South East Wales

Trago Mills' slated for 'anti-Welsh language rant' letter

Trago Mills' store in Merthyr Tydfil Image copyright Kier Construction
Image caption Trago Mills' store in Merthyr Tydfil is their first in Wales

Trago Mills has been accused of an "anti-Welsh rant" after a letter was leaked complaining about bilingual signs at its Merthyr Tydfil store.

In a letter to the Welsh Language Commissioner, chairman of Trago Mills, Bruce Robertson, called the signs "visual clutter".

Welsh language campaign group Cymdeithas yr Iaith Gymraeg said the letter was "very offensive".

Mr Robertson said he would not "pander to minorities".

In the letter, Mr Robertson also criticises Welsh medium education, saying: "I also harbour misgivings upon the challenge to the educational system that teaching another language will pose, certainly if the existing standard of literacy is indicative, 'furniture' last week only being spelt by an employee as 'fernicher': forgive my ignorance but for all I know that may be the correct spelling ....in Welsh!"

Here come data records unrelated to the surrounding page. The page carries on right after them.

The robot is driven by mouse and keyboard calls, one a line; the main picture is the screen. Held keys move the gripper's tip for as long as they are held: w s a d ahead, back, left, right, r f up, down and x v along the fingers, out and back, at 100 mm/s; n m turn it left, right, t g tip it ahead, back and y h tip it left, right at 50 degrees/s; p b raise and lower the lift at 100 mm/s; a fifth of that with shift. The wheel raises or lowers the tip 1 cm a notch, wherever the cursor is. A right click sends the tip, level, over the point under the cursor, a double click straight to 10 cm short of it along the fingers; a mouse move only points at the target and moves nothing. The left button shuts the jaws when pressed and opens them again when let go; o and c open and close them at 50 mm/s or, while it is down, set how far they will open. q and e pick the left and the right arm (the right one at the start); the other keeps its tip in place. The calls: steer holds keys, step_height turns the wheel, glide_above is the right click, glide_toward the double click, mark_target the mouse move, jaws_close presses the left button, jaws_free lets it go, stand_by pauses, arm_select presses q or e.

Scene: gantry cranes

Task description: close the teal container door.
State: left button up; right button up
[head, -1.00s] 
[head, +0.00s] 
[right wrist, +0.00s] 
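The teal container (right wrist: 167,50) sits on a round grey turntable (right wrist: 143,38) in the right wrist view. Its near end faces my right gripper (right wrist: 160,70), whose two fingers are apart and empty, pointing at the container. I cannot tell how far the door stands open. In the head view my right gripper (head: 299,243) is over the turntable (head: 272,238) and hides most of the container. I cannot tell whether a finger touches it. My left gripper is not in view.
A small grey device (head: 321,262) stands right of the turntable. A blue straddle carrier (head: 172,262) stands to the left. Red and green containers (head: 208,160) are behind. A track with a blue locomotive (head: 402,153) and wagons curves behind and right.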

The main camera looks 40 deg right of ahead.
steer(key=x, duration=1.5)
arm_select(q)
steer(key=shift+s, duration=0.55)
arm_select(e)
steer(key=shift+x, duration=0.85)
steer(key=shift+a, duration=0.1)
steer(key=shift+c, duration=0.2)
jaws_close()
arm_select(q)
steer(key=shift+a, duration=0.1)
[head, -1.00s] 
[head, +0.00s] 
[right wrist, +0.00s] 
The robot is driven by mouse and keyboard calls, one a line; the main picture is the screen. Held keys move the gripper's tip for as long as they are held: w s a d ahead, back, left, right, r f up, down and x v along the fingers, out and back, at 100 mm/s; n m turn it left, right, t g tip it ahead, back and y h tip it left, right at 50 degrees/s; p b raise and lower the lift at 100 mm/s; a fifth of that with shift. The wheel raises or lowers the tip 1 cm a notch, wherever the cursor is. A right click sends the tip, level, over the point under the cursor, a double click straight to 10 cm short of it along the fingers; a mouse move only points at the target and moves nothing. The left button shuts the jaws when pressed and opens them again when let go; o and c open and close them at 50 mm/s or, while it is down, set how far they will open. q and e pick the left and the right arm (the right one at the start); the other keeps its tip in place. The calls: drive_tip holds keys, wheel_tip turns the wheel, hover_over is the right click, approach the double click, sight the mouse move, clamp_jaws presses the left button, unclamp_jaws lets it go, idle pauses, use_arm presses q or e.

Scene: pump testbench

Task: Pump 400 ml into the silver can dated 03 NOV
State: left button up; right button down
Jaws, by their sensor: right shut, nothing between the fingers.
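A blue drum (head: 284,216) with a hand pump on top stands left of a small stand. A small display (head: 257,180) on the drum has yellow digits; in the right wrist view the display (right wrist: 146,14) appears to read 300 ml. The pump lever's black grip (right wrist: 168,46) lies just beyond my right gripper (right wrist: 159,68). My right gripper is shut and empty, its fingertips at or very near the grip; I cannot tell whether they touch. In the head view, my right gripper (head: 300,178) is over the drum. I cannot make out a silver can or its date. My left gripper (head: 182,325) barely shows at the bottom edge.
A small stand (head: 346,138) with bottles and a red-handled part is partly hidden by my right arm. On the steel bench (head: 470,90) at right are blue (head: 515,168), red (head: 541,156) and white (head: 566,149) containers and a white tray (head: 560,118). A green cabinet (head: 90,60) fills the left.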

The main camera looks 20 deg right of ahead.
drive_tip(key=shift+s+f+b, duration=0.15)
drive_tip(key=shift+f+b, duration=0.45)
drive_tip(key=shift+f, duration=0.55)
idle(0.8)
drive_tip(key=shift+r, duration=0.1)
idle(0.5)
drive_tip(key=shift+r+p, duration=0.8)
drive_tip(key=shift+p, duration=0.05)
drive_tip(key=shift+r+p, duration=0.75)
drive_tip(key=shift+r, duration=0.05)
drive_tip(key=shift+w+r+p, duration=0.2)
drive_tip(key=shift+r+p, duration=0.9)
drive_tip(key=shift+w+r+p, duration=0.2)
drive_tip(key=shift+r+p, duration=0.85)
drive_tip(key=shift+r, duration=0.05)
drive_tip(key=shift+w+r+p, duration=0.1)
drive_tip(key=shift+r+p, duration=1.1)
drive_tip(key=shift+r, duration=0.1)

Despite committing in the letter to erect bilingual signage, the signs at Trago Mills' Merthyr Tydfil store are currently in English only.

But Trago Mills chairman Bruce Robertson told BBC Wales: "I have never ever heard it spoken, and I frequent stores, I frequent restaurants, I frequent bars and I have many friends in the valley just across the road where I've spent much time across not 22 but actually 30 years, and in all honesty, frankly, I've never heard it spoken.

"With all due respect to Welsh speakers, with all due respect to local people, I have no lack of respect for them, that's why I've invested £68m into having a presence in Wales and creating 380 jobs.

"I'm unlikely to, as I say respectfully, to pander to minorities when trying to do the best for the majority."

Merthyr Tydfil has the second lowest number of Welsh speakers out of all 22 local authorities at 8.9%, although 27% of 10-14 year olds do speak the language.

Image copyright Kier Construction
Image caption The Merthyr Tydfil store opened in April 2018.

The Welsh Language Commissioner, Meri Huws, said: "Research certifies that customers - from all over Wales - appreciate seeing businesses using Welsh.

"The statistics for the Welsh language are sound, with 80% agreeing that using the language shows respect for the community and 86% agree that it shows respect for the Welsh culture.

"We have proposed helping Trago Mills to develop the use of the language, and this motion is still standing."

Wyn Williams, chair of the local branch of Cymdeithas yr Iaith Gymraeg, said: "It demonstrates a complete disrespect for our country as well as our unique national language.

"They also reflect imperialistic attitudes that belong in the far distant past.

"The comments about education are completely ignorant - experts are clear that Welsh-medium education means pupils become fluent in both Welsh and in English.

"There are tens of thousands of Welsh speakers in the area the store serves, and it's insulting to them."